U.S. Special Counsel Robert Mueller has laid a series of charges against a former aide to Donald Trump, Paul Manafort, and his long-time business partner Rick Gates, alleging conspiracy to launder money, making false statements and other charges in connection with their work for a Russia-aligned political party, the Party of Regions in Ukraine, and the former government of Ukraine, between 2006 and 2016.

Paul Manafort

The charges relate to a time long before Trump appointed Manafort chairman of his election committee in 2016. Trump dismissed him some months later, before the 2016 election.

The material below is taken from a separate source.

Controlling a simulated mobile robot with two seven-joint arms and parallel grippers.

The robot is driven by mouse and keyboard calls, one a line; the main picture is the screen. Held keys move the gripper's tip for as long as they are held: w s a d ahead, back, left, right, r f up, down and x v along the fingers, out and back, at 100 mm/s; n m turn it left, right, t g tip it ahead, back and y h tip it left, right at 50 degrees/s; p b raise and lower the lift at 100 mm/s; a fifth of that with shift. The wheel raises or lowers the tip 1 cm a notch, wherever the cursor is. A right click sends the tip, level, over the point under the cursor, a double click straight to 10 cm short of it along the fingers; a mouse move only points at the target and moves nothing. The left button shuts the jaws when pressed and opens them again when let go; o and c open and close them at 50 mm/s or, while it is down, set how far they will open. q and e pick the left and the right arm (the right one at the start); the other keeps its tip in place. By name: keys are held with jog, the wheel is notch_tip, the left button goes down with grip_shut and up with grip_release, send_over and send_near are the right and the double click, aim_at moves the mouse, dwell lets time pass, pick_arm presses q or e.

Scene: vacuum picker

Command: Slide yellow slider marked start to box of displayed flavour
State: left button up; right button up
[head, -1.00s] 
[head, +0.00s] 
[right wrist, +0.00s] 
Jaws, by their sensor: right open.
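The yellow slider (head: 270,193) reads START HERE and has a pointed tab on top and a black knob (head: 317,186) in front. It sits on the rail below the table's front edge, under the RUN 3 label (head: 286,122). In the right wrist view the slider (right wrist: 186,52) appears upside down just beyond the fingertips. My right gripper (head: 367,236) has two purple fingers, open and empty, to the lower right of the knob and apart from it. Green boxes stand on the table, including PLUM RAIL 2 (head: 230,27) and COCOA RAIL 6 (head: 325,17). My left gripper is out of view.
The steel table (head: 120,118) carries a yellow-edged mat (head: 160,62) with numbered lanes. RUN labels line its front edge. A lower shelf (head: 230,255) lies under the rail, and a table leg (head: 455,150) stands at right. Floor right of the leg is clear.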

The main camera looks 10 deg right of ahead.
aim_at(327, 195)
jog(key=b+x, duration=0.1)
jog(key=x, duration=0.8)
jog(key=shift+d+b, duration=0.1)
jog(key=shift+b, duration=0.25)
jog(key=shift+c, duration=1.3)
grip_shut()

Paul Manafort, a political lobbyist, has long-standing connections with the U.S. Republican Party. He played a big role in the nomination of Gerald Ford at the 1976 Republican National Convention. Ford was able to beat Ronald Reagan and Bob Dole at a convention where there was no clear nominee, according to the American TV network, ABC News.

Manafort later worked for presidents Reagan and George W.H. Bush. Donald Trump has known him since the 1980s.

Russian link

Of particular relevance to the current charges, from 2006 Manafort was a paid adviser to the Party of Regions in Ukraine, a pro-Russian party led by Viktor Yanukovych. Manafort helped him win the presidency in 2010.

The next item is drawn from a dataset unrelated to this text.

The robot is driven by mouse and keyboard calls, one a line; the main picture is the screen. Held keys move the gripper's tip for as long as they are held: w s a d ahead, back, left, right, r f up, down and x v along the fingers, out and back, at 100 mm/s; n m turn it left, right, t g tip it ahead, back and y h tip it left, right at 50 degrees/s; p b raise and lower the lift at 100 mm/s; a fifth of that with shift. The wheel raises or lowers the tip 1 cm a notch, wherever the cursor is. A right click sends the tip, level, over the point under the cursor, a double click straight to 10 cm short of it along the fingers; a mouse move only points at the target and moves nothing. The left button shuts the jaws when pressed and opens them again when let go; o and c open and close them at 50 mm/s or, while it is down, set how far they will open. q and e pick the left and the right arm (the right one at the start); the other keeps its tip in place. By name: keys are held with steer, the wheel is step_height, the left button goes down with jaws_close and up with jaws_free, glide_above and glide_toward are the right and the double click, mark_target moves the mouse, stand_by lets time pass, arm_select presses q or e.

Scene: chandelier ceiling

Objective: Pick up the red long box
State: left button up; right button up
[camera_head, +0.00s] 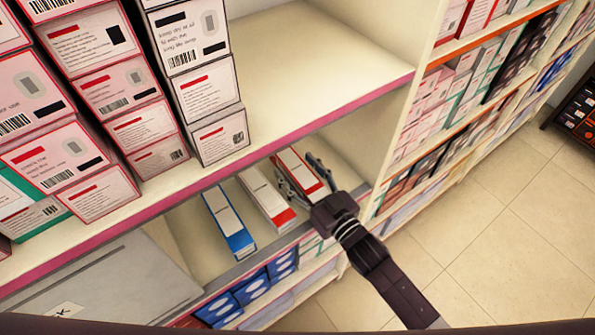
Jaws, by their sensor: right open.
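The red long box (305,177) lies on the lower shelf, with a white label along its top and red along its edges. It is the rightmost of three long boxes. My right gripper (295,163) comes in from the lower right and is open. Its fingers lie on either side of the red long box, over its near part. Whether they touch the box cannot be told. The gripper's body hides the near end of the box. My left gripper is not in view.
Left of the red box lie a white long box with a red end (264,198) and a blue-and-white long box (229,222). The upper shelf's pink edge (330,118) overhangs behind. A shelf divider (365,150) stands to the right. Blue packages (252,287) fill the shelf below.

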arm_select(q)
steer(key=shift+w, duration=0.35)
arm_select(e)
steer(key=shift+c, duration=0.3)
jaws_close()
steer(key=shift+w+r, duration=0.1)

Manafort and Gates were later on the payroll of the pro-Russian Ukrainian government, led by Yanukovych. Yanukovych was deposed in 2014 after he overrode the Ukrainian parliament’s declared intention to sign an economic agreement with the European Union, by signing an agreement with Russia binding Ukraine to Russia politically and economically.

It was later revealed that Yanukovych was extraordinarily corrupt, and had enriched himself while president, living a lavish lifestyle in a secret government-provided mansion. His palatial residence included a private zoo, underground shooting range, 18-hole golf course, tennis courts and bowling facilities. His private wealth was estimated to be $16 billion. He is on an Interpol watch list for official corruption.

After being deposed, Yanukovych fled to Russia, where he currently lives.

Manafort’s firm lobbied in the United States on behalf of Yanukovych, but he did not disclose his work as a foreign agent, as required by U.S. law. He only registered as a foreign agent on June 27, 2017.

Manafort became involved in Donald Trump’s election campaign at a time when Trump was effectively campaigning against the Republican Party’s preferred candidates for president. Trump was then a rank outsider to win the Republican nomination, let alone the presidency.

It seems that U.S. intelligence agencies warned the Trump campaign that Manafort was close to the Russians, because Manafort left the Trump campaign in August 2016, nearly three months before the U.S. presidential election.

The U.S. Justice Department charges against Manafort and Gates allege that they received millions of dollars in payments from their Ukrainian clients between 2006 and 2016, they failed to declare that they were acting as lobbyists for a foreign government, they failed to declare their income for taxation purposes, and they were involved in money laundering to get the money into the United States, to disguise its source.

Although Donald Trump called for improved ties with Russia during the election campaign, and Hillary Clinton repeatedly accused him of being beholden to the Kremlin, there is no evidence that Trump ever had close ties with Russia or its leader, Vladimir Putin.

It is also obvious that the Russians preferred Trump as president to Hillary Clinton. The Russians blamed President Barack Obama and Mrs Clinton for the Syrian war in which Russia has become deeply engaged in opposition to the U.S. (Most other governments preferred Clinton to Trump.)

It is also clear that Russia, like other countries including China, as well as the vast forces of the American media, tried to influence the course of the U.S. presidential election.

The Russian efforts, which included advertisements on Twitter and Facebook, as well as the activities of the Russian RT media network, supported Trump. But their efforts were minuscule compared with the efforts of the major parties in the U.S., not to mention both American and foreign media networks (including the BBC and Al Jazeera), that backed Mrs Clinton.

Since Trump was elected President, Russia has repeatedly refused to cooperate with him on matters of mutual concern, including resolving the crisis in Ukraine and reining in North Korea’s nuclear ambitions. As a result, the U.S. Congress has passed laws that strengthen sanctions on Russia. These sanctions were originally introduced after the Russian annexation of Crimea and military operations in Eastern Ukraine.

On August 2, 2017, President Trump signed the Russia Sanctions Bill, which was overwhelmingly supported by both Republicans and Democrats in the U.S. House of Representatives and the Senate. Trump said he had reservations about the bill, which also cited Russian cyber-espionage, but said he had signed it in the national interest.